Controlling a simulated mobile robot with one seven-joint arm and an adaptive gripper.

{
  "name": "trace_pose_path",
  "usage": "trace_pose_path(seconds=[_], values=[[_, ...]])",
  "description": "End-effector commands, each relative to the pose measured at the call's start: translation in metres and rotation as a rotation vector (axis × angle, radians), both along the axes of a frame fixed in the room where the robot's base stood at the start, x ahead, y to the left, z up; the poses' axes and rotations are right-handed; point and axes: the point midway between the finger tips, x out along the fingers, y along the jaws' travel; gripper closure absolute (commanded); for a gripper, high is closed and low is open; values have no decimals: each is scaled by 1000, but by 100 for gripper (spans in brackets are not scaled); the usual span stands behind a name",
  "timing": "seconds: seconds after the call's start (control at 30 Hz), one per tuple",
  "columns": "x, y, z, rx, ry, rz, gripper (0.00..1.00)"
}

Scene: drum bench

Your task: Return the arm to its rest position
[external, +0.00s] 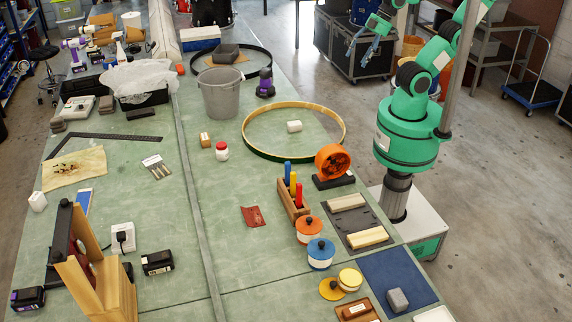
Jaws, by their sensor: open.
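My green arm stands at the right, beside the bench (228,262), on my pale base. The arm is raised and folded, and its upper links run out of the top of the picture. My gripper (368,46) hangs at the upper right, to the left of the arm's elbow. It appears over the floor side, past the bench's right edge, with black cases behind it. It is open, and no object shows between its fingers, though it is small here.
Along the bench's right side are a wooden hoop (248,144), an orange reel (333,162), colored pegs (292,187), lidded pots (320,253) and a blue mat (385,270). A grey bucket (221,95) stands further back. Black cases (352,52) and a trolley (530,92) stand on the floor.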

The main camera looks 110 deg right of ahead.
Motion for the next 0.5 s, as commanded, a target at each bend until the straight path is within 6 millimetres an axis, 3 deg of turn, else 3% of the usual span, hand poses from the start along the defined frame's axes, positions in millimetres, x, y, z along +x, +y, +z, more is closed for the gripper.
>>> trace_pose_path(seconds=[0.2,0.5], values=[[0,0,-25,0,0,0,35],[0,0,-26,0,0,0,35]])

- **PROBLEM STATEMENT**: What is the number of lines above that contain "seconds"? Answer with that number only.

- **ANSWER TO THE EXERCISE**: 3